Davor war im Wallis eine Art «nationales» Selbstbewusstsein entstanden, gestärkt in mutigen Freiheitskämpfen für die alte Landschaft Wallis. Für diesen alten Staat hatten die Landleute ihr Land gegen Angreifer aus Savoyen und Bern geschützt und ihre Rechte gegen den bischöflichen Landesherrn geltend gemacht.

«République du Valais» war Satellitenstaat Frankreichs

Das Interesse Napoleons an den Alpenübergängen Grosser St. Bernhard und Simplon bewog ihn dazu, das Wallis aus der Helvetischen Republik herauszulösen. Die helvetische Behörde willigte 1802 in die Ablösung des Wallis von der Helvetik ein. Für ihre Zustimmung zur Abspaltung des Wallis erhielt die helvetische Republik das österreichische Fricktal. Im gleichen Jahr wurde das Wallis wieder aus der Eidgenossenschaft herausgelöst und am 5. September 1802 in Sitten feierlich – pro forma – für unabhängig erklärt. Damit war das Wallis nach langwierigen Verhandlungen von der Schweiz getrennt.
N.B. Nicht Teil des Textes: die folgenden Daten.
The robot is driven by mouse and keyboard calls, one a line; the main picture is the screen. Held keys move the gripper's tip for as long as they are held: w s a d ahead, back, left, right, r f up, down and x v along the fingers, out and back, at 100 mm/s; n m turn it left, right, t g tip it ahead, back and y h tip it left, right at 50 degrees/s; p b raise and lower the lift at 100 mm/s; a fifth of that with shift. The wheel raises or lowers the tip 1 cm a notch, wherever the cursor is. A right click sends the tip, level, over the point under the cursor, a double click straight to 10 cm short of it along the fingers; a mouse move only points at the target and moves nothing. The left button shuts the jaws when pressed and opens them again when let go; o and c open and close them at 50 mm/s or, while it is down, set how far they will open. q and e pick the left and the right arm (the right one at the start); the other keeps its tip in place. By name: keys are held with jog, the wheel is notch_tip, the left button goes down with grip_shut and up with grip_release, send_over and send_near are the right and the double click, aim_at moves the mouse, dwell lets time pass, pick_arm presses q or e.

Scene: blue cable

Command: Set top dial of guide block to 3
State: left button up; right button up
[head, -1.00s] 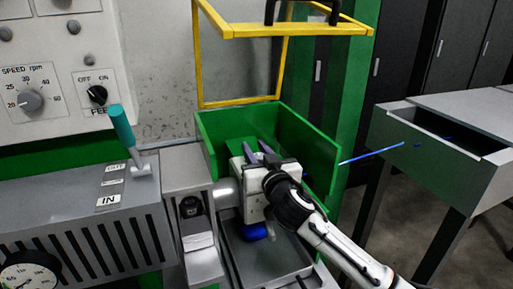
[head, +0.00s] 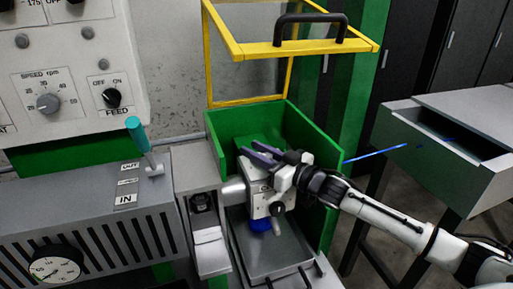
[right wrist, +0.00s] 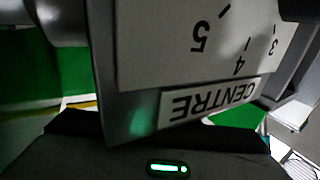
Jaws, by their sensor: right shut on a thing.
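In the right wrist view, the block's scale plate (right wrist: 180,60) shows the marks 5, 4 and 3 upside down, with a CENTRE label (right wrist: 215,100). No dial pointer can be made out. My left gripper is not in view.
A yellow-framed guard (head: 290,49) stands raised over the green box (head: 316,150). A teal-handled lever (head: 137,132) and a control panel (head: 70,75) are at left. A grey table with an open drawer (head: 420,160) is at right, with a blue cable (head: 375,154) near it.

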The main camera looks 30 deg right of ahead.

Dieser Entscheid schmeichelte dem Stolz der Walliser. Der neu gewählte, aber stets umstrittene Landeshauptmann Anton de Augustini wurde daher nicht müde, den «grossen Korsen» mit Dankbarkeit und Lob zu überhäufen. Taktisch mag das nicht falsch gewesen sein. Der Landeshauptmann war Staatschef der neuen Republik und zugleich ihr Regierungspräsident.

Die Walliser Regierung fand sich mit der effektiven Rolle eines französischen Satelliten mühelos ab. Sie sah in Napoleon den Wiederhersteller der Republik Wallis und nannte ihn im Gesetz vom 28. Oktober 1802 «Restaurator der Unabhängigkeit des Wallis».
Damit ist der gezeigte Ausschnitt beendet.